Tal atitude indiscriminada leva ao descrédito as fiscalizações da Lei Seca, pois quem ousa alegar um direito, é taxado como culpado confesso. Além disso, não faltam críticas sociais de “indústria da multa”, o que não contribui para o sucesso das operações.


Ademais, com a tecnologia avançada hipermoderna, aplicativos de GPS informam as localizações das operações de fiscalização, esvaziando o sentido de punir a quem bebe e conduz dolosamente, e autuando mais condutores que ingeriram álcool há horas e não sabem se os rastros maléficos permanecem no seu sangue e no ar pulmonar. Afinal, quem está atuando dolosamente irá se certificar de que não será fiscalizado, e quem está de boa-fé, conduz sem qualquer informação de fiscalização ou blitz.

De maneira alguma, o sentido desse artigo é incentivar o uso de bebidas alcoólicas aliado à condução de veículos, ou ser leniente com tais atitudes, mas trazer a discussão sócio-jurídica entre a proteção social do trânsito seguro, e a proteção dos direitos individuais.


Tendemos a ser favoráveis totalmente à proteção social quando o fato ocorre somente com desconhecidos, mas totalmente favorável à proteção individual quando ocorre com pessoas muito próximas ligadas a nós. Nesse sentido, é perspicaz a discussão dessas normas, para aplicá-las de forma eficaz e justa. Tanto a eficácia quanto a justiça não podem ser dissociadas, e devem permanecer lado a lado.

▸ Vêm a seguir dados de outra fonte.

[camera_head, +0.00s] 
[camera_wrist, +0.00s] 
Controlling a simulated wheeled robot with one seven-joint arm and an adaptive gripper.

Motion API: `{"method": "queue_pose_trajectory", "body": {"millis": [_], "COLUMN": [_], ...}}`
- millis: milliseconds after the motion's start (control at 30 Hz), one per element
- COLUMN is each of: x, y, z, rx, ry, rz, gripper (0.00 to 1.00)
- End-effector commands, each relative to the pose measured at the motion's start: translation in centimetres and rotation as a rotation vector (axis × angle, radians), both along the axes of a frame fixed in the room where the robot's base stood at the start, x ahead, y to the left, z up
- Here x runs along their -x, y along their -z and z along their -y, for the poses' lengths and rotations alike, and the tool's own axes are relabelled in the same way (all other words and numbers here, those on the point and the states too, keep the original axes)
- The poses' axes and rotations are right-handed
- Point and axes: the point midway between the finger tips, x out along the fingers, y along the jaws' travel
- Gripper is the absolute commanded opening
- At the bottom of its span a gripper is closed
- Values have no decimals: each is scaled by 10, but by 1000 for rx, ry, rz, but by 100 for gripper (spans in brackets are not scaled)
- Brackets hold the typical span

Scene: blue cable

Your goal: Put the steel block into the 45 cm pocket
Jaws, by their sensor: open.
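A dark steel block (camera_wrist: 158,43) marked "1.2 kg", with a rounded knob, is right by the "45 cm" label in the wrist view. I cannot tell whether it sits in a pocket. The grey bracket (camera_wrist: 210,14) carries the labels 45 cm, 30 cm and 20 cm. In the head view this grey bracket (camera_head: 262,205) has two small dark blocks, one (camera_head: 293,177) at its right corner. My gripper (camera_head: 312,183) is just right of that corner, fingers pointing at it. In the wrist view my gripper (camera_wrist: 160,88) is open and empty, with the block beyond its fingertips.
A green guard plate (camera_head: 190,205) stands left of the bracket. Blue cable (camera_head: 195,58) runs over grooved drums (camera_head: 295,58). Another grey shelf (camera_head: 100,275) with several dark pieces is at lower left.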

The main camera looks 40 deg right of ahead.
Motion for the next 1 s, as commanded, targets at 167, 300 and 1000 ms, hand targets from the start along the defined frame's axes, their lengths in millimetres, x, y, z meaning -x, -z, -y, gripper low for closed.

Observação: O artigo original foi escrito em 2019, mas, em 2022, o Supremo Tribunal Federal, no Recurso Extraordinário 1.224.374 do Rio Grande do Sul, entendeu pela constitucionalidade da "lei do bafômetro" e suas penalidades. Inclusive, considerou improcedentes ações diretas de inconstitucionalidade contra a Lei 11.705/2008 que proíbe a comercialização de bebidas alcoólicas em rodovias federais. No entanto mesmo com o fim da discussão jurídica, a discussão pode voltar por meio de alterações legislativas.